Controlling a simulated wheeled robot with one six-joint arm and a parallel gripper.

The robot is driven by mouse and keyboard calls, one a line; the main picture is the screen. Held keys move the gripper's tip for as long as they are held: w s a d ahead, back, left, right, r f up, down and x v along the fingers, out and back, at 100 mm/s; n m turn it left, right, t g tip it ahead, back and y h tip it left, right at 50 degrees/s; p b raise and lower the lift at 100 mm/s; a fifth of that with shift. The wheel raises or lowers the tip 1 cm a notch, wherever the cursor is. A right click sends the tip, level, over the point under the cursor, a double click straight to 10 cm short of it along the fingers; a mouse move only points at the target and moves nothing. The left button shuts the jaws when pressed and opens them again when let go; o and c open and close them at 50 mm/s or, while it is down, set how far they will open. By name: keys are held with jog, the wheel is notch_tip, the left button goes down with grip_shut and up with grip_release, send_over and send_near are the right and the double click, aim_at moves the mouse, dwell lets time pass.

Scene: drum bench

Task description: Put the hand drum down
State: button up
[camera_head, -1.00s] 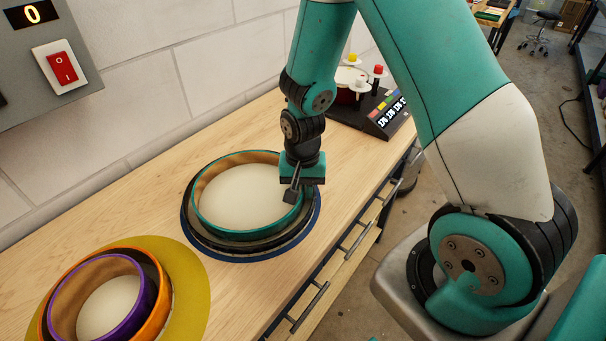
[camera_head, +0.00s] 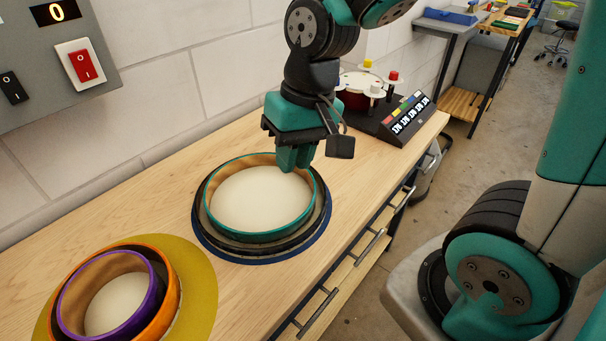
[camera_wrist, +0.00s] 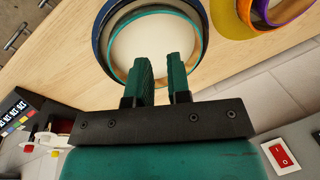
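The hand drum, a pale skin inside a teal-edged hoop (camera_head: 262,238), lies flat within a dark ring (camera_head: 228,240) on a blue disc (camera_head: 262,262) on the bench. In the wrist view the drum's pale skin (camera_wrist: 133,42) shows beyond the fingers. My gripper (camera_head: 296,160) is over the drum's far right rim, pointing down. Its teal fingers stand apart with a gap between them in the wrist view (camera_wrist: 160,62), and I see nothing gripped there. Whether a finger touches the rim cannot be told.
A purple-edged drum (camera_head: 66,318) sits inside an orange ring (camera_head: 172,290) on a yellow disc (camera_head: 203,285) at lower left. A wall panel with a red switch (camera_head: 84,66) is at upper left.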

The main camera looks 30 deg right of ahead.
********
Repeat the listing in full and exactly. Leave any pictures out.

Controlling a simulated wheeled robot with one six-joint arm and a parallel gripper.

The robot is driven by mouse and keyboard calls, one a line; the main picture is the screen. Held keys move the gripper's tip for as long as they are held: w s a d ahead, back, left, right, r f up, down and x v along the fingers, out and back, at 100 mm/s; n m turn it left, right, t g tip it ahead, back and y h tip it left, right at 50 degrees/s; p b raise and lower the lift at 100 mm/s; a fifth of that with shift. The wheel raises or lowers the tip 1 cm a notch, wherever the cursor is. A right click sends the tip, level, over the point under the cursor, a double click straight to 10 cm short of it along the fingers; a mouse move only points at the target and moves nothing. The left button shuts the jaws when pressed and opens them again when let go; o and c open and close them at 50 mm/s or, while it is down, set how far they will open. By name: keys are held with jog, the wheel is notch_tip, the left button goes down with grip_shut and up with grip_release, send_over and send_near are the right and the double click, aim_at moves the mouse, dwell lets time pass.

Scene: drum bench

Task description: Put the hand drum down
State: button up
[camera_head, -1.00s] 
[camera_head, +0.00s] 
[camera_wrist, +0.00s] 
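The hand drum, a pale skin inside a teal-edged hoop (camera_head: 262,238), lies flat within a dark ring (camera_head: 228,240) on a blue disc (camera_head: 262,262) on the bench. In the wrist view the drum's pale skin (camera_wrist: 133,42) shows beyond the fingers. My gripper (camera_head: 296,160) is over the drum's far right rim, pointing down. Its teal fingers stand apart with a gap between them in the wrist view (camera_wrist: 160,62), and I see nothing gripped there. Whether a finger touches the rim cannot be told.
A purple-edged drum (camera_head: 66,318) sits inside an orange ring (camera_head: 172,290) on a yellow disc (camera_head: 203,285) at lower left. A wall panel with a red switch (camera_head: 84,66) is at upper left.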

The main camera looks 30 deg right of ahead.

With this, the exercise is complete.